AIM OF THE TASK: Your output is the lines from the first one to the one containing "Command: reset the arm", repeated exactly, with images left out.
──────
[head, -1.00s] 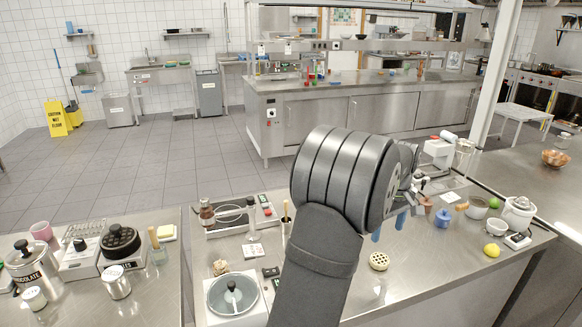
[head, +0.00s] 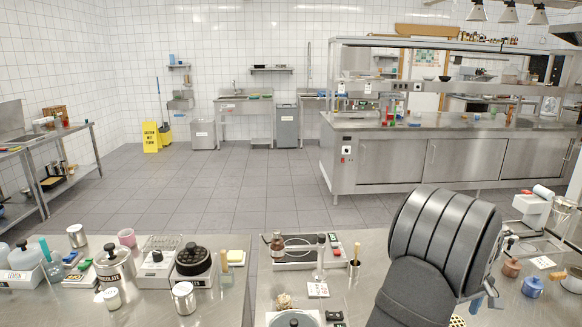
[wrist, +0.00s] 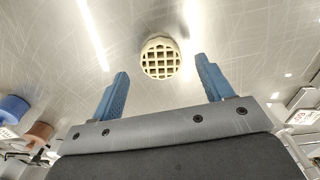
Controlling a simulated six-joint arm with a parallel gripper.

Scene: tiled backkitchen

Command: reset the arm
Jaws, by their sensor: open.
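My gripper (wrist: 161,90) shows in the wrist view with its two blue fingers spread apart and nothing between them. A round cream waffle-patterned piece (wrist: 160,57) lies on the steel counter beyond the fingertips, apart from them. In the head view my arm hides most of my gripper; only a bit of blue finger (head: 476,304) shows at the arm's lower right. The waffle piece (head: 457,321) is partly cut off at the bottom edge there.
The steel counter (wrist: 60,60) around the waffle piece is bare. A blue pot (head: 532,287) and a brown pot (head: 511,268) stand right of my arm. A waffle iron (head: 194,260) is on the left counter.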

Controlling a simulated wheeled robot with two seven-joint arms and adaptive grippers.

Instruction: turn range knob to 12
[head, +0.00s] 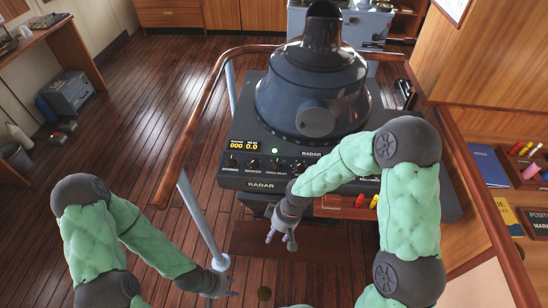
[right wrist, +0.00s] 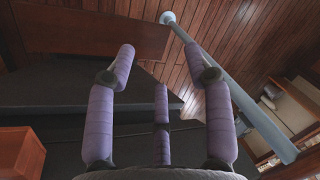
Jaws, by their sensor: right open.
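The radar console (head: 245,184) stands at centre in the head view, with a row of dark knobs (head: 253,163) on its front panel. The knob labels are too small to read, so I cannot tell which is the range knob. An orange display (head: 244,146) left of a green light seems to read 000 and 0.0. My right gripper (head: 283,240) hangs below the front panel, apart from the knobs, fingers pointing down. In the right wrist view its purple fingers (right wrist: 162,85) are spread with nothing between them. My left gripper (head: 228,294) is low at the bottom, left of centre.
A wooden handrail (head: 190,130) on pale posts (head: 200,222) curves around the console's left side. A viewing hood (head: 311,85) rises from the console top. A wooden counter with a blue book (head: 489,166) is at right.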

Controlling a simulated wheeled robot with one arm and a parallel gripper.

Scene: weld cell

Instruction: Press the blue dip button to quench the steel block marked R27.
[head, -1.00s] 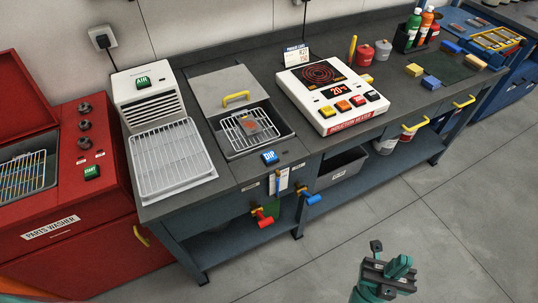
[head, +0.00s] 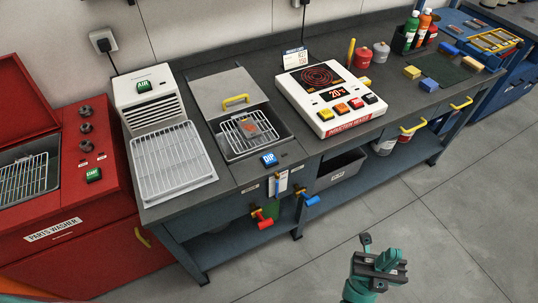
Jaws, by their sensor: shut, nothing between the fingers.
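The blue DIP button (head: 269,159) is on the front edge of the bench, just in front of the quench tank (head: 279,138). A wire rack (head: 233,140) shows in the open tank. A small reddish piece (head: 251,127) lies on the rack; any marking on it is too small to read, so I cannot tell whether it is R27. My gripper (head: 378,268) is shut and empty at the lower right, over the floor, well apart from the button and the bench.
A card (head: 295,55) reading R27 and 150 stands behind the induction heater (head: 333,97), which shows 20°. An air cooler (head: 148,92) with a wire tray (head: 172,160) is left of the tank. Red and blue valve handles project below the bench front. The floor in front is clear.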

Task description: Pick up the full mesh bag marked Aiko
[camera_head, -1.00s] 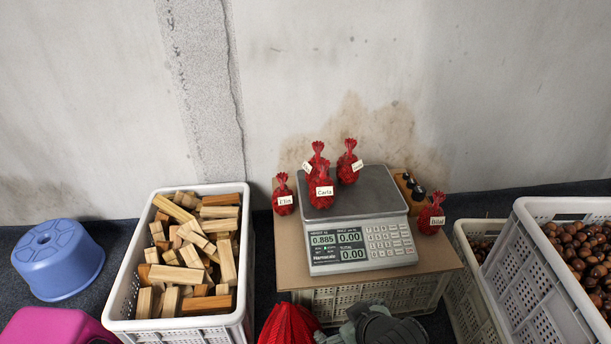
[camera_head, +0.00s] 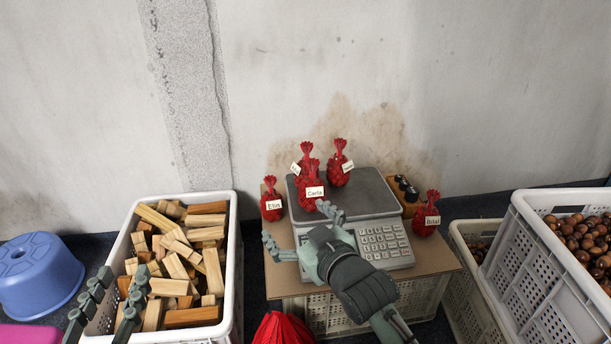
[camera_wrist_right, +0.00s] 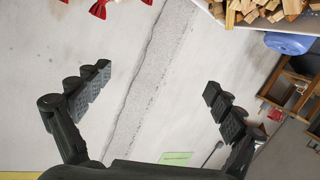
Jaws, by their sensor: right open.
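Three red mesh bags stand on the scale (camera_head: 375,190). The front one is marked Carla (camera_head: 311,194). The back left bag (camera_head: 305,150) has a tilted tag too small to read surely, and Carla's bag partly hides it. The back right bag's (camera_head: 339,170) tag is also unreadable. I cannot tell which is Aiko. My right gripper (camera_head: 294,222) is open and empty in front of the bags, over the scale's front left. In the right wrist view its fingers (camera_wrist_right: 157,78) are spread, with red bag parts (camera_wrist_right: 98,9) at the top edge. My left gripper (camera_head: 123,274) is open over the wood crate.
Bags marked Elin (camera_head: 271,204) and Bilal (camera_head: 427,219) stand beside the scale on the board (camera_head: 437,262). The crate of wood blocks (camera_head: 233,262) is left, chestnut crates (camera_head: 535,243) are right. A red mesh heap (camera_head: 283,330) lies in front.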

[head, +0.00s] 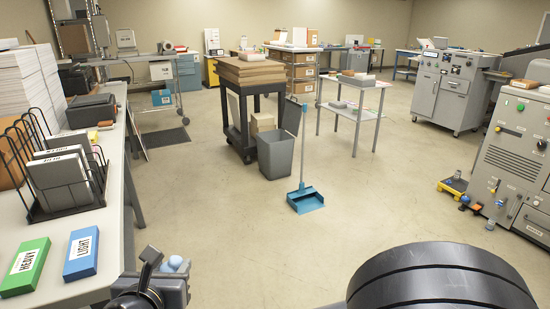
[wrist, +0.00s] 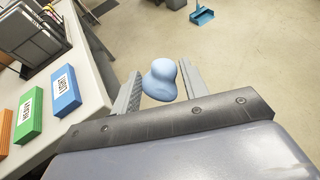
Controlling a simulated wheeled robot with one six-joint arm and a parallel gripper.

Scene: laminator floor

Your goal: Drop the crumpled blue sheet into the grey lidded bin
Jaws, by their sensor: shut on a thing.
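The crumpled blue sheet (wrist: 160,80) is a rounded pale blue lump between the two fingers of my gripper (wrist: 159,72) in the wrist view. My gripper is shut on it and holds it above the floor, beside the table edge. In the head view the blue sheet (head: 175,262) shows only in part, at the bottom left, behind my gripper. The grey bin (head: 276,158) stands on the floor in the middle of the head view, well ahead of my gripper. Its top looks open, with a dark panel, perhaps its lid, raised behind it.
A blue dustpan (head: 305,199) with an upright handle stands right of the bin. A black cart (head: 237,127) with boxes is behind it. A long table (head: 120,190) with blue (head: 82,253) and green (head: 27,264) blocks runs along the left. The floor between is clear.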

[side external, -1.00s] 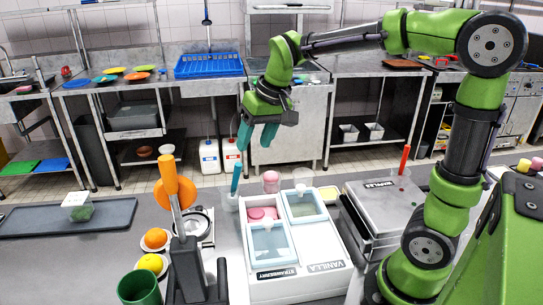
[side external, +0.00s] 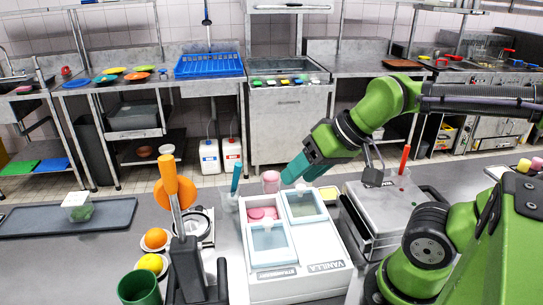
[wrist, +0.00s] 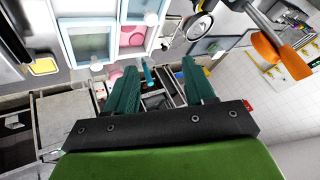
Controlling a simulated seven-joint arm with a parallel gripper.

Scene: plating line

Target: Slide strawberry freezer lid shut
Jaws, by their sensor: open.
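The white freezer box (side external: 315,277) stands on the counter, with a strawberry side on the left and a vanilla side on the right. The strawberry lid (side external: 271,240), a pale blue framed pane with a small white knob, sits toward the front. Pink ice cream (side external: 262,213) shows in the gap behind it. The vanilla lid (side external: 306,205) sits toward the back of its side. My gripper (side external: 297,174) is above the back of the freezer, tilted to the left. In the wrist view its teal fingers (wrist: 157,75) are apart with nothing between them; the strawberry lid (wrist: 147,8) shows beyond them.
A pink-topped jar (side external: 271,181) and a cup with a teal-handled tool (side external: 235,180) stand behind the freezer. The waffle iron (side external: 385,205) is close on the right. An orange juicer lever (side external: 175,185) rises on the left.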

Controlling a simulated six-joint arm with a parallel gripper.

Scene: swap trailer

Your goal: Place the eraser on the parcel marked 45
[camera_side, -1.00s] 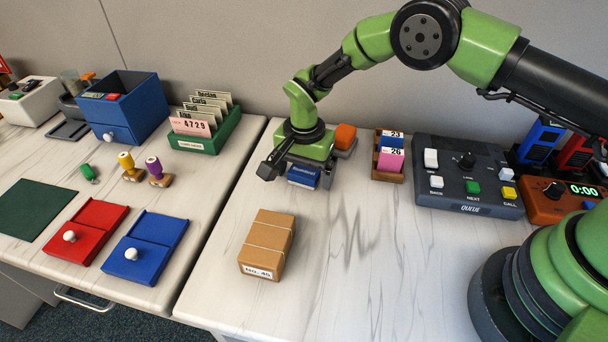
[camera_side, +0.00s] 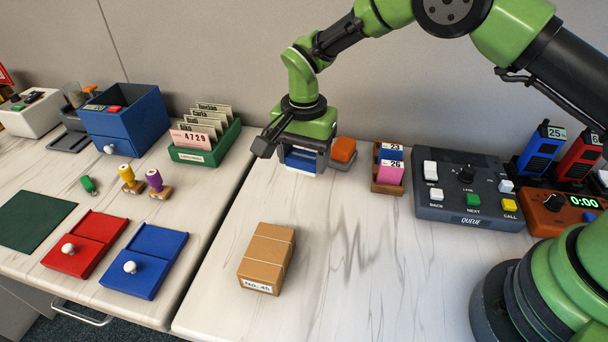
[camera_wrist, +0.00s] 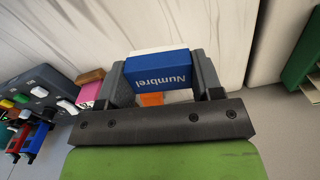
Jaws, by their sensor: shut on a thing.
──────
SOLUTION TO THE PROBLEM:
[head, -1.00s] 
[head, +0.00s] 
[wrist, +0.00s] 
Controlling a simulated six-joint arm with a parallel gripper.

Scene: tiled backkitchen

Command: reset the arm

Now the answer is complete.